In a speech delivered on 29 November 1938, Schacht glowingly described the credit policy of the Reichsbank of which he was the author as follows:
“It is possible that no bank of issue in peacetimes carried on such a daring credit policy at the Reichsbank since the seizure of power by National Socialism. With the aid of this credit policy, however, Germany created an armament second to none, and this armament in turn made possible the results of our policy.” (EC-611).
The “daring credit policy,” which made possible the creation of “an armament second to none,” obviously embraced the “mefo” bill financing which he had contrived.
(b) Use of funds of opponents of Nazi regime. In his efforts to draw upon every possible source of funds for the conspirators’ rearmament program, Schacht even used the blocked funds of foreigners’ deposits in the Reichsbank. In his memorandum to Hitler of 3 May 1935, Schacht boasted:
“The Reichsbank invested the major part of Reichsbank accounts owned by foreigners, and which were accessible to the Reichsbank, in armament drafts. Our armaments are, therefore, being financed partially with the assets of our political opponents.” (1168-PS).

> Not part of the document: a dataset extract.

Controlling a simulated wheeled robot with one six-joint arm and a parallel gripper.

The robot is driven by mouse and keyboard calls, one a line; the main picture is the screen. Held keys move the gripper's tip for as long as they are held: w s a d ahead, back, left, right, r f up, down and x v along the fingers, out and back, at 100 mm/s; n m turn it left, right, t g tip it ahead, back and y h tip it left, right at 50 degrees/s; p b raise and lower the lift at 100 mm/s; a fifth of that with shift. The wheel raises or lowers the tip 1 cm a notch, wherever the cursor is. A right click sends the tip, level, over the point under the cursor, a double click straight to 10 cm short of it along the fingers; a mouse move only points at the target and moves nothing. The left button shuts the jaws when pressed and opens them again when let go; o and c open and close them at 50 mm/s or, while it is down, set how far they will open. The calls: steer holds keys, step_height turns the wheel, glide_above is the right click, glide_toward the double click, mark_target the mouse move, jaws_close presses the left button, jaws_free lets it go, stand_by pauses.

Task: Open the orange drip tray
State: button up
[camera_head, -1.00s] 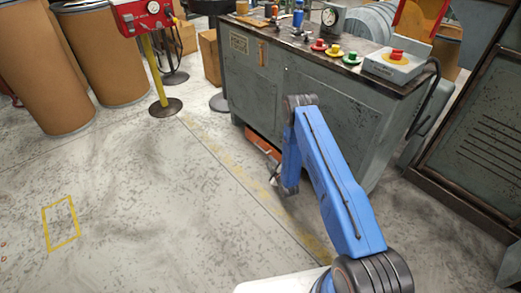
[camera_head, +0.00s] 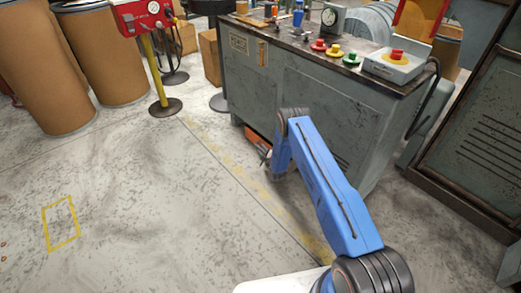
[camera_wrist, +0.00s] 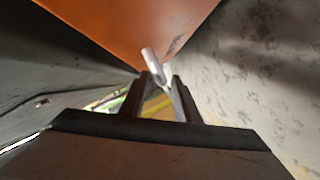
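The orange drip tray (camera_head: 255,138) sits low at the foot of the grey machine cabinet (camera_head: 305,105), partly hidden behind my arm. It looks shut or nearly so; I cannot tell exactly. In the wrist view the orange face of the tray (camera_wrist: 140,25) fills the top. A pale grey bar handle (camera_wrist: 152,62) stands out from it. My gripper (camera_wrist: 160,82) is open, with a gap between its fingers. The near end of the handle lies at or between the fingertips; contact is not clear. In the head view my gripper (camera_head: 266,156) is small beside the tray.
The cabinet top carries colored buttons (camera_head: 335,51) and a box with a red button (camera_head: 396,60). A yellow post (camera_head: 154,75) with a round base and brown drums (camera_head: 40,70) stand at left. The floor (camera_head: 150,210) in front of the cabinet is clear.

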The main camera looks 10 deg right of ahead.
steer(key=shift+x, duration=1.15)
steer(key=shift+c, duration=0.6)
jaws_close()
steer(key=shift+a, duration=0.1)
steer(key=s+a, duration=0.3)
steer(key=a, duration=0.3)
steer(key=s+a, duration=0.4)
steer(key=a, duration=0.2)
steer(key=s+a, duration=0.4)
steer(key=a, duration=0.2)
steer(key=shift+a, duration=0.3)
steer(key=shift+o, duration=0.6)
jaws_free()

(c) Taxation and long term indebtedness. “Mefo” bills and the funds of political opponents of the conspirators were, of course, not the only sources from which Schacht drew to finance the armament program. Funds for rearmament were likewise derived from taxation and an increase in public debt—channels through which part of national income is ordinarily diverted to public authorities. But what distinguished the conspirators’ program of public indebtedness was the fact that the German capital market was completely harnessed to the expanding needs of the Nazi war machine. By a series of controls, they reduced to the minimum consistent with their rearmament program, all private issues which might have competed with Government issues for the limited funds in the capital market. Thus, the capital market was, in effect, pre-empted for Government issues (EC-497; EC-611).
During the period from 31 December 1932 to 30 June 1938, the funded debt of the Reich rose from 10.4 billion Marks to 19 billion Marks (EC-419).

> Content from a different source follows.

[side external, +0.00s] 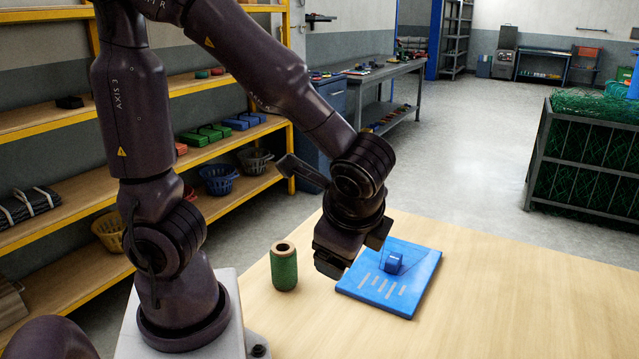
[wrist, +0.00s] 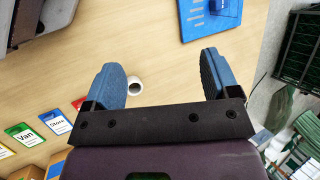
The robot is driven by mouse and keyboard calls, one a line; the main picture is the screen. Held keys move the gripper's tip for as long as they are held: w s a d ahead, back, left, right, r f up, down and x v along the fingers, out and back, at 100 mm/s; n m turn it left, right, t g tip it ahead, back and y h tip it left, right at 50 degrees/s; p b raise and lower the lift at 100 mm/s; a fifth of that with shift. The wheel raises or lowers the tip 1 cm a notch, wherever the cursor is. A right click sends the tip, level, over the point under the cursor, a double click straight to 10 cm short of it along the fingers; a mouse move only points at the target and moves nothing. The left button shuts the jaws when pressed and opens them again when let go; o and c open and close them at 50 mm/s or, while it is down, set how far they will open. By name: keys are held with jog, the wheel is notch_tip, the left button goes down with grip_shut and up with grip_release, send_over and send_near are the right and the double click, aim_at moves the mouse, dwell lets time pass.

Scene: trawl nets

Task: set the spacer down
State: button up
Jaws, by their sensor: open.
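A small blue block (side external: 393,263), which looks like the spacer, sits on a flat blue board (side external: 352,280) with pale bar marks. In the wrist view the blue board (wrist: 197,28) is at the top, with the block near the frame edge. My gripper (side external: 350,254) is above the table, left of the block and near the board's left edge in the side view. The block stands apart from the fingers.
A green spool (side external: 284,270) stands upright on the wooden table (side external: 480,290), left of my gripper. Labelled cards reading Van (wrist: 24,133) and Store (wrist: 56,121) lie at the wrist view's lower left. The table right of the board is clear. A netting crate (side external: 585,160) stands beyond.

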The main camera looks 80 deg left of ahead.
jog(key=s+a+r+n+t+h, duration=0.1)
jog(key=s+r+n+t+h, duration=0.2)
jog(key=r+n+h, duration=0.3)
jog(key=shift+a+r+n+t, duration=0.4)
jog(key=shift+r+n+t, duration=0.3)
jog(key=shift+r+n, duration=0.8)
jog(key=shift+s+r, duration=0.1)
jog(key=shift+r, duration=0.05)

This large increase in funded debt was dedicated “as far as possible” to “the financing of armament and the Four-Year Plan” (EC-611).
(2) The New Plan. The conspirators’ grandiose armament plans obviously required huge quantities of raw materials. Schacht was a proponent of the view that as much of the requisite raw materials as possible should be produced within Germany. At the same time, however, he recognized that large imports of raw materials were indispensable to the success of the conspirators’ gigantic armament program. To that end, he fashioned an intricate system of controls and devices which he called the “New Plan” (Reichsgesetzblatt, 1934, I, pp. 816, 829, 864; Reichsgesetzblatt, 1935, I, p. 105).